Standing for What Is Right

It is hard to believe I’m actually awake! After twenty years of going away to work, I now have my office in our home. Often I will hear a quiet knocking on the door. I open it, and a little one will come in. After a hug and updating me on the latest news, the child is gone.

Years ago, God put the desire in my heart to work, vocationally, out of our home, but I saw no further direction. So we waited and waited. We would pray, “Lord, we believe You are giving us this desire. We will wait until You show us clearly what to do.” Then, all of a sudden three years ago, we were given the leading to launch a business. What was strange was that I was working full time. I sure didn’t have time to do any real work in a business we would start. There was barely time to put together the paperwork to set it up.

After our oldest son graduated from high school, we were able to have him contract out through our new business. God had us put our business in place prior to our needing it. It was the perfect vehicle for his contracting. However, we felt that wasn’t going to be the only purpose for the business. I still wanted to be home working full time for the business, but I clearly believed God was saying “not now.”

On the twenty-first of January 1997, God led me to take a stand at my job that we thought might cost me that job. Unfortunately, we were not prepared to be without an income, but we knew God would provide if that was His will. To our total amazement, the potential of losing the job dragged on all year. One day I would think I was going to be fired, and the next it would quiet down!

It was such a wonderful time of learning to rest and trust in my Lord Jesus’ care. I can’t remember one night of losing sleep over it. Don’t get me wrong. It wasn’t that I didn’t care, or that I had my head in the clouds. There was just peace about it and thankfulness that Christ was dealing with the situation.

The next thing we knew, they were no longer talking about firing me. Now there was talk of laying me off. The funny thing was that this was great news since there would be some financial consideration with a layoff as opposed to being fired. We had been praying, “Lord, just make it clear to us that You really want me to leave.” What could be clearer than to have your employer lay you off? Right?

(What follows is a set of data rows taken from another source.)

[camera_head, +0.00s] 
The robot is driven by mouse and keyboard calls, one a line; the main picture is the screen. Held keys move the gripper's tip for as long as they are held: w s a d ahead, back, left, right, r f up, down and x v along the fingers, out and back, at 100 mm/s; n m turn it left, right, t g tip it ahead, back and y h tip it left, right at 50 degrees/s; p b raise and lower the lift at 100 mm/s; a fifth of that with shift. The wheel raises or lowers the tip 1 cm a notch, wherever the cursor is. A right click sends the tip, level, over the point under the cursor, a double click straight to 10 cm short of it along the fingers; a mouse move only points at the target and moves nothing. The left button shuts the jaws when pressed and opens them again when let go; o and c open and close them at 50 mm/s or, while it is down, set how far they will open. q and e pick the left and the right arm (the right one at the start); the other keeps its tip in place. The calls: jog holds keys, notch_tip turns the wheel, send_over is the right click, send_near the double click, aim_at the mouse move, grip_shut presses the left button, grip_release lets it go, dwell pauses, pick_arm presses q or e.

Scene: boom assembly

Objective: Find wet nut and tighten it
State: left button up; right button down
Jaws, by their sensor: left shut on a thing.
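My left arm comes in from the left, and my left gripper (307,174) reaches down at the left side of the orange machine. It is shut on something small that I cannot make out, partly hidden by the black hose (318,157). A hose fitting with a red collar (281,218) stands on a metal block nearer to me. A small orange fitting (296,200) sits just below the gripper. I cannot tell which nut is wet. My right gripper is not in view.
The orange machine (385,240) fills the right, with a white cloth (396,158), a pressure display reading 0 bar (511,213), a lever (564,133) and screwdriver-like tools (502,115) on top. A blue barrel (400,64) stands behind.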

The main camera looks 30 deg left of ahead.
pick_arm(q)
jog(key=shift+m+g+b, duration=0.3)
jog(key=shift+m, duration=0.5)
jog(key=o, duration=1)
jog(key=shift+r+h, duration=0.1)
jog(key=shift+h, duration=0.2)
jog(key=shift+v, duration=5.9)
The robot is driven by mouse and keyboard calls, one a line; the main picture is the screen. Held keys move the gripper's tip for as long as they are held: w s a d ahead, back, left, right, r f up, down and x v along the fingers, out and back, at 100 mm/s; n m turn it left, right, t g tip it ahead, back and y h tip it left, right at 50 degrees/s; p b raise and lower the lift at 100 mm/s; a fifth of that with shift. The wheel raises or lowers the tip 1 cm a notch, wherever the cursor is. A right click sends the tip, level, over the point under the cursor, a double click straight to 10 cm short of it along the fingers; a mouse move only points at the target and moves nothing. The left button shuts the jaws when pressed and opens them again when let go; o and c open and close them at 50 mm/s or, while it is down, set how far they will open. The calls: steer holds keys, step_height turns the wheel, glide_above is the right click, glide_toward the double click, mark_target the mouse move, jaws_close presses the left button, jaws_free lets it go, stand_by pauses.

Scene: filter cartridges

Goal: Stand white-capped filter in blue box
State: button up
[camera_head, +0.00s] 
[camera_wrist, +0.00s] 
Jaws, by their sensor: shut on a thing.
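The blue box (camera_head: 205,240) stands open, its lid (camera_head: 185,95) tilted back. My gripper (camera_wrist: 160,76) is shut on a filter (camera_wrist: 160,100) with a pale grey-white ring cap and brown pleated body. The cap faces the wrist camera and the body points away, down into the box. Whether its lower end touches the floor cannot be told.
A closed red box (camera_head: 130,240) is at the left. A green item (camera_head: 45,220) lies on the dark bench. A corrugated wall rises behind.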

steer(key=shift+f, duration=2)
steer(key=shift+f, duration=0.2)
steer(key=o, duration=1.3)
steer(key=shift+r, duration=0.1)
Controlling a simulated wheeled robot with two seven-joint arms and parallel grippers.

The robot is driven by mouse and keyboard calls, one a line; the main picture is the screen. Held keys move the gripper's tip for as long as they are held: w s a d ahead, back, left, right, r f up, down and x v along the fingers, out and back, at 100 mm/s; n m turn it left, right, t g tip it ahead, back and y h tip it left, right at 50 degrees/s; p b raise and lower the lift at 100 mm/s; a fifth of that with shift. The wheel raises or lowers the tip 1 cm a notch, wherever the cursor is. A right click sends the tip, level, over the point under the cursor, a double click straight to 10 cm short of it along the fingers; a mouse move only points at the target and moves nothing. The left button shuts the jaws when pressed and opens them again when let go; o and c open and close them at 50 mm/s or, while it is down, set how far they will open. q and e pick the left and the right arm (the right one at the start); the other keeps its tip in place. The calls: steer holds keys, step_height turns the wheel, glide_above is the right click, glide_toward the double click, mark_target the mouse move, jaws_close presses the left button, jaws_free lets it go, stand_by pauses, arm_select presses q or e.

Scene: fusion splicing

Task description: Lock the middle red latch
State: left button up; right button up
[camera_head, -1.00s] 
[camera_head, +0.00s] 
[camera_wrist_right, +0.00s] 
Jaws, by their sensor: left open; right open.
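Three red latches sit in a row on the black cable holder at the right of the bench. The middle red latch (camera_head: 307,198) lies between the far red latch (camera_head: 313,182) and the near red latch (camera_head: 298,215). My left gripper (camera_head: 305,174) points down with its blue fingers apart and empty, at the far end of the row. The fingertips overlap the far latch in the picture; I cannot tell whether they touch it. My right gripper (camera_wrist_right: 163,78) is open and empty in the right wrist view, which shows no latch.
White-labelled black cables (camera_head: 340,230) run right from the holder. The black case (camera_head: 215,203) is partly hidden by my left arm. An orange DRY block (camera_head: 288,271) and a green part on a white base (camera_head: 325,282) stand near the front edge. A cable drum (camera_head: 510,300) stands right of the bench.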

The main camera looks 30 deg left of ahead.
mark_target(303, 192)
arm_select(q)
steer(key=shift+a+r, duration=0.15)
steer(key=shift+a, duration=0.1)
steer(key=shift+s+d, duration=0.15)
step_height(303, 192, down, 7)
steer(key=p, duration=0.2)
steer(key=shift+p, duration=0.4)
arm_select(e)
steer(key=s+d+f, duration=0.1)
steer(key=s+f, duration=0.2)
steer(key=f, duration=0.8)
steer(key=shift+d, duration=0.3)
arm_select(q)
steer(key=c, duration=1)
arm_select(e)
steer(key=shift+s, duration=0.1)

Then my employer decided to give me a choice between another job and a layoff. This was not according to our plan at all! God was supposed to make it absolutely clear by not giving us any room for a decision. This new twist brought some real earnestness to our prayers. Finally, God gave Teri and me full peace that I was to leave and come home.

I stand in awe of how the Lord has directed over the last year. It would be very easy to laugh as I look up the road ahead. I have told some that I feel like I’m “out of the boat” right now. I find my competitors and other challenges to be the “waves.” However, as long as I keep my eyes on the Lord Jesus, I have real joy and peace.

I know some of you may face similar challenges. My encouragement to you is: don’t be concerned with your perceived consequences to a decision, but look only to the Lord for His direction. That is the only thing that matters and will enable you to be calm in the midst of a storm. If I did not have the clear assurance I’m here because God wants me here, I would be troubled indeed. Our prayer has been and will continue to be, “Lord, what do You want us to do that will bring You the most glory?”